Título: Em Gaza, ameaça de corte de ajuda não assusta
Autor: Daniela Kresch e Reali Júnior
Fonte: O Estado de São Paulo, 31/01/2006, Internacional, p. A10

Quase sem luz e aquecedores, utilizando-se de fogueiras, para enfrentar um inverno ameno, os palestinos da Faixa de Gaza estão acompanhando de perto os primeiros movimentos do Hamas, partido vitorioso das últimas eleições. Nem mesmo a decisão do governo israelense de suspender as transferências do dinheiro arrecadado com os impostos tem assustado a grande maioria que votou no Hamas.

"Isso já era esperado. O governo israelense está agindo assim para forçar o Hamas a conversar", disse com convicção o motorista de táxi Natsi, que faz corridas da Cidade de Gaza até o posto de controle na fronteira entre o território palestino e Israel. "Mas se eles não derem o dinheiro podemos buscar financiamento em outros países, como o Irã, por exemplo", complementa.

A primeira parte da opinião do taxista é compartilhada pelos eleitores que decidiram pela a mudança, tirando a secular Fatah do poder e colocando em seu lugar o movimento fundamentalista islâmico Hamas. "Não estamos com fome e não precisamos desse dinheiro. A situação vai melhorar porque alguma coisa vai mudar", afirmou Anwar el-Tabteeby, de 45 anos, lembrando que desde a ascensão da Fatah a situação somente piorou, enquanto seus dirigentes melhoravam de vida.

Atrás da fumaça de uma fogueira improvisada na calçada de uma rua pobre e escura de Camp Beach, Muhammad Omar, de 45 anos, mantinha o otimismo. "Israel e Palestina vão ter uma relação melhor. A comunidade internacional vai respeitar o governo do Hamas mais do que respeitava a Autoridade Palestina liderada pela Fatah", observou Omar.
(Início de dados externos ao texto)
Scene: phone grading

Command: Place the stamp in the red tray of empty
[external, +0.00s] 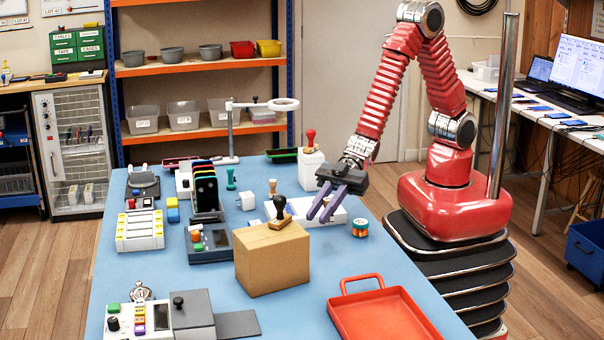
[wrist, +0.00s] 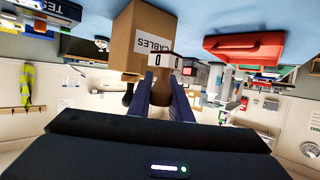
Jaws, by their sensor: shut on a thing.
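My gripper (external: 320,220) is above the blue table, behind and right of the cardboard box, its jaws pointing down and toward the front. A dark-handled stamp (external: 279,208) stands on the cardboard box (external: 271,265), apart from the jaws. A red-handled stamp (external: 310,140) stands on a white block farther back. The red tray (external: 385,318) is at the front right, its visible floor empty; it also shows in the wrist view (wrist: 245,45).
A small round tin (external: 360,228) stands right of my gripper. A stand with phones (external: 206,188), a wooden-handled stamp (external: 272,187) and several devices fill the table's left and back. Blue table is bare between the cardboard box and the red tray.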

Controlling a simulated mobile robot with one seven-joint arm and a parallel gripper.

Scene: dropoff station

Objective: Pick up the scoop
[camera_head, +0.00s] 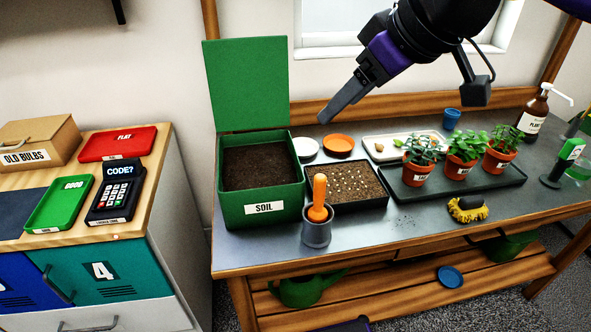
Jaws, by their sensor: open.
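The scoop (318,193) has an orange handle that points up out of a small grey cup (317,233) at the front edge of the bench. Its lower part is hidden inside the cup. My gripper (327,116) hangs above the back of the bench, above and behind the scoop and well apart from it. It is open with nothing visible in it; the fingers overlap in this view.
A green soil box (227,204) with its lid raised stands left of the cup. A dark seed tray (376,201) lies just behind it. Potted plants (467,155) stand on a tray to the right, with a yellow brush (467,208) in front. Bench space right of the cup is clear.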

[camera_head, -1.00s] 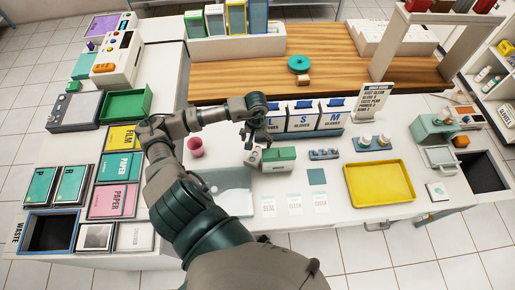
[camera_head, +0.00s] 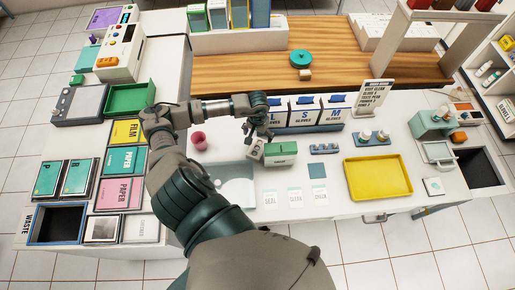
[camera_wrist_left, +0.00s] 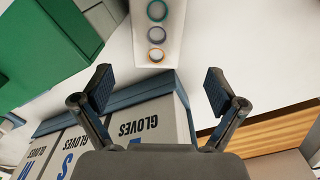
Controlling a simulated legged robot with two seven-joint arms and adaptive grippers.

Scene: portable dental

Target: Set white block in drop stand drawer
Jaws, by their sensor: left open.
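A small white block (camera_head: 257,149) stands on the white counter, against the left end of a green-topped box (camera_head: 281,153). In the left wrist view a white block with several coloured rings (camera_wrist_left: 158,12) lies ahead, in line with the gap between my fingers. My left gripper (camera_head: 257,131) is open and empty, just above and behind the block. Its spread fingers show in the left wrist view (camera_wrist_left: 160,92), apart from the block. A teal stand (camera_head: 434,122) at the right looks like the drop stand. A pale tray-like part (camera_head: 437,152), perhaps its drawer, sits at its front.
Glove boxes (camera_head: 305,112) stand close behind and right of my left gripper. A pink cup (camera_head: 199,140) is left of it. A yellow tray (camera_head: 378,179) lies between the block and the stand. A small blue rack (camera_head: 324,149) is right of the green-topped box.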

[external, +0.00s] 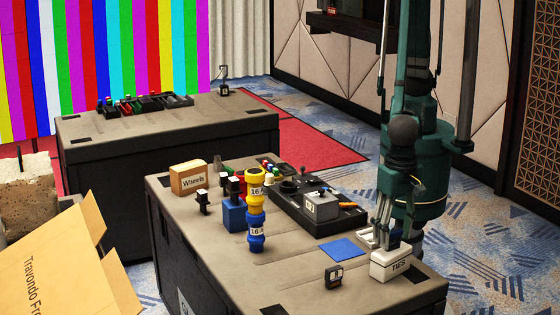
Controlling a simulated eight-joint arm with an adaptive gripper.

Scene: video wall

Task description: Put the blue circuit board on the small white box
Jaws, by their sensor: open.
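The blue circuit board (342,249) looks like a thin flat blue square lying on the top of the front black case. A small white box (391,266) marked "TIES" stands to its right, near the case's right edge. My gripper (381,237) points down by the white box, its fingertips near the box's upper back part. It is open, and nothing shows held in it. Whether the fingers touch the box, or are behind or above it, I cannot tell. The board is apart from the gripper.
The front case (300,285) also bears a control panel (288,205) with a grey box on it, yellow and blue connectors (256,210), a "Wheels" box (189,177) and a small black item (334,276). An open cardboard box (60,270) is at lower left.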

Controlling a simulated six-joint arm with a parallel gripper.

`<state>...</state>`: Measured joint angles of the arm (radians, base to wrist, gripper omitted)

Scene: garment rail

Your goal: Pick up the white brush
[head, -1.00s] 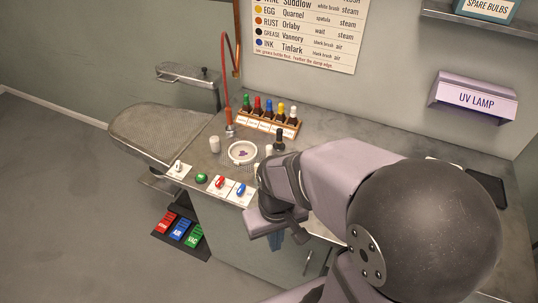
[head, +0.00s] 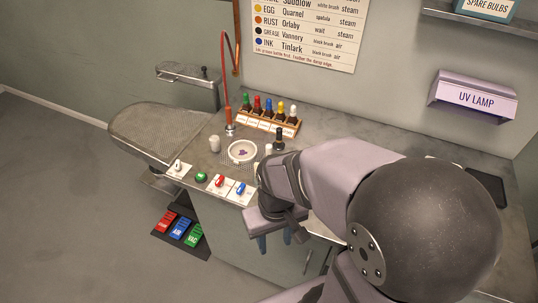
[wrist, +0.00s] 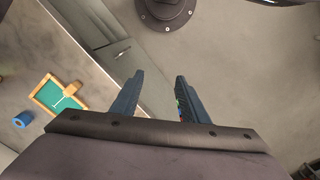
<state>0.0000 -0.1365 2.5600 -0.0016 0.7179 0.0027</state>
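I cannot pick out the white brush for certain in either view. My arm hides part of the table to the right of the dish. My gripper (head: 275,241) hangs in front of the table's near edge, below the tabletop. In the wrist view my gripper (wrist: 157,84) is open, its two dark blue fingers apart with nothing held between them.
A rack of coloured bottles (head: 268,120) stands at the back of the table. Red and blue switches (head: 219,182) lie along the front edge. The wrist view shows a green-bottomed wooden tray (wrist: 52,97) and a blue ring (wrist: 22,119).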

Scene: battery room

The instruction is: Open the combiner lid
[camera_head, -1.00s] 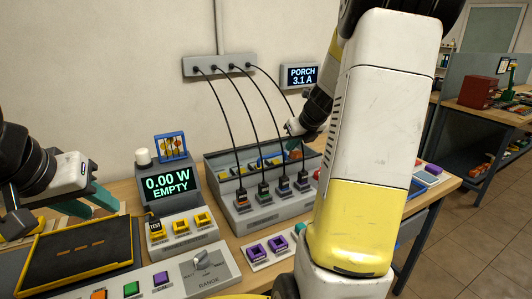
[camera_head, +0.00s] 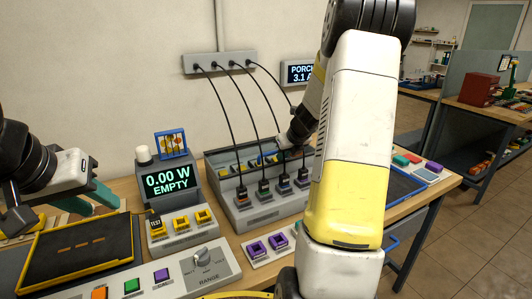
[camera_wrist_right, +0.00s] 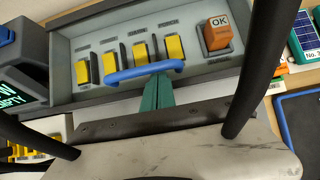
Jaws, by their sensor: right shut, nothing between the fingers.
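The combiner (camera_head: 262,210) is a grey box on the bench in the head view, with several black cables plugged into its front. In the right wrist view its panel (camera_wrist_right: 202,75) shows yellow switches, an orange OK block (camera_wrist_right: 217,36) and a blue bar handle (camera_wrist_right: 143,73) across the near side. I cannot make out the lid's edges. My right gripper (camera_wrist_right: 158,92) is shut and empty, its teal fingertips right at the handle; I cannot tell whether they touch it. In the head view it is mostly hidden by my right arm. My left gripper (camera_head: 92,199) is open and empty above the black tray.
A meter reading 0.00 W EMPTY (camera_head: 167,182) stands left of the combiner. A yellow-edged black tray (camera_head: 75,248) and a range-knob panel (camera_head: 205,260) lie in front. Cables hang from a wall socket strip (camera_head: 220,63). A blue-edged tray (camera_head: 402,188) lies to the right.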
Reunido com amigos, a quem servia café com bastante pó, à moda árabe, Omar construía a esperança na convicção de que o Hamas não cairá na mesma tentação em que caiu a Fatah. "O povo não agüenta mais tanta corrupção e agora o que espera é que Hamas acabe com ela", disse. Ao ser perguntado se isso não poderia gerar um conflito interno entre os seguidores das duas maiores forças políticas, Omar mandou um recado aprovado por outros cinco palestinos que estavam ao redor da fogueira.
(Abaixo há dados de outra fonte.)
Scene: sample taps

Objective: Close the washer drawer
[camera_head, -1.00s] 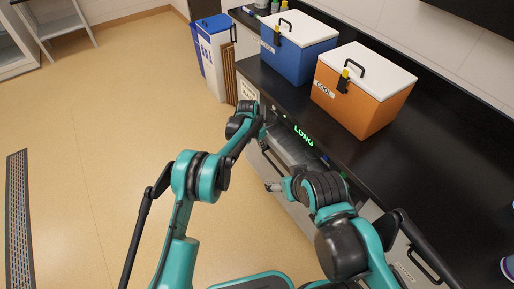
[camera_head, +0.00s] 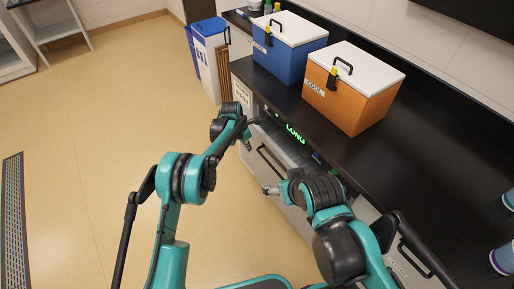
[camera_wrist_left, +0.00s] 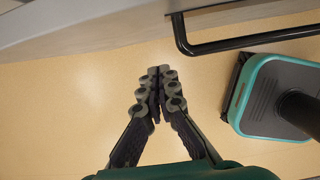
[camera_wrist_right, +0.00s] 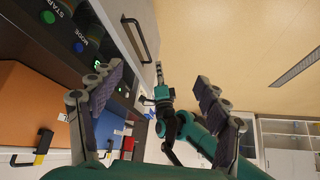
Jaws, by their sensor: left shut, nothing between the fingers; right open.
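The washer's grey drawer front (camera_head: 279,172) is below the dark counter, with a long black handle. The panel (camera_wrist_left: 90,25) and handle (camera_wrist_left: 245,43) also show in the left wrist view. How far the drawer stands out is hard to tell. My left gripper (camera_head: 247,143) is by its far end; in the left wrist view its fingers (camera_wrist_left: 158,72) are shut, empty and apart from the handle. My right gripper (camera_head: 268,190) is in front of the drawer's near part; its fingers (camera_wrist_right: 155,85) are open and empty in the right wrist view.
A green-lit display (camera_head: 295,133) is above the drawer. A blue cooler (camera_head: 285,55) and an orange cooler (camera_head: 345,100) stand on the counter (camera_head: 420,160). Bins (camera_head: 211,55) stand beyond the counter's far end. The floor (camera_head: 100,120) at left is clear.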

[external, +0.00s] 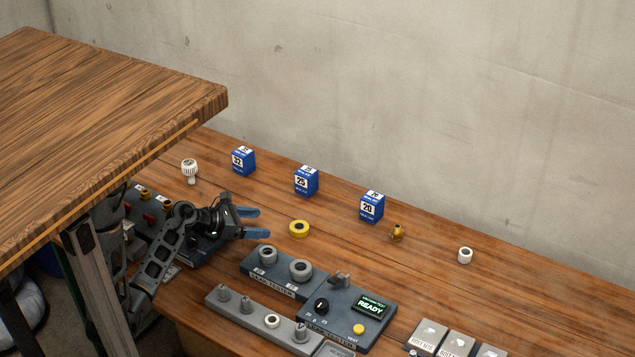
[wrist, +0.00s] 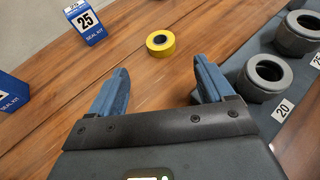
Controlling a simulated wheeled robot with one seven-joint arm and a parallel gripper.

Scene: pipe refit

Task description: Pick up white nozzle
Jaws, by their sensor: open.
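The white nozzle (external: 190,170) stands at the left of the wooden bench in the external view, behind and to the left of my gripper. It has a wide ribbed head on a narrower stem. It is not in the wrist view. My gripper (external: 263,222) is open and empty above the bench, pointing right toward a yellow tape roll (external: 299,229). In the wrist view the two blue fingers of my gripper (wrist: 158,88) stand wide apart, and the tape roll (wrist: 160,43) lies beyond them, untouched.
Blue seal kit boxes (external: 307,181) stand along the back. A brass fitting (external: 397,232) and a white ring (external: 465,256) lie to the right. Grey fixtures (external: 285,273) and a tester reading READY (external: 350,316) fill the front. A higher wooden tabletop (external: 110,110) overhangs at left.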

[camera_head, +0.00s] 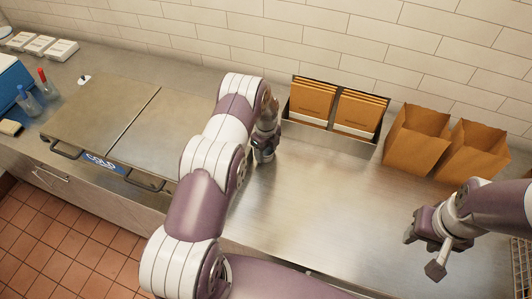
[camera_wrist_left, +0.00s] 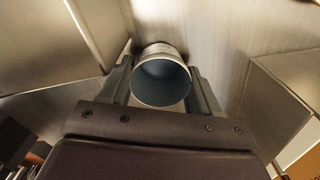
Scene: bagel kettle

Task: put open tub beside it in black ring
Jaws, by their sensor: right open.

"Nós nunca vamos brigar com nossos irmãos", disse, recebendo a aprovação de todos que se encontravam ao redor da fogueira.

A manifestação de insatisfação promovida por militantes do Fatah, que chegaram a atirar contra prédios, não contaminou o eleitorado. Na opinião generalizada, apenas uma elite se beneficiou por meio da corrupção com o governo da Fatah. Até quem costuma depositar sua confiança na Fatah mudou de lado e agora avalia que a esperança está no Hamas.

"Eu costumava votar na Fatah, mas votei no Hamas. A Fatah ficou ruim e tornou-se muito corrupta. Enquanto estava vivo, (Yasser) Arafat controlou a corrupção. Mas depois que ele morreu a situação piorou. Agora é a hora de banir os corruptos de dentro da Fatah", disse Samy Omar, de 37 anos.

Na condição de eleitor que já experimentou a esperança e se desiludiu com o governo de Mahmud Abbas, Samy Omar avalia que o Hamas não contará com a ajuda do país vizinho. Ele acredita que o clima de beligerância entre as duas nações continuará. "Israel vai tentar sabotar o governo palestino", afirmou. O fato novo, segundo ele, será a estratégia utilizada pelo Hamas - de propor uma trégua de longo prazo - que pode levar a sociedade internacional a pressionar Israel a dar um voto de confiança ao novo gabinete palestino.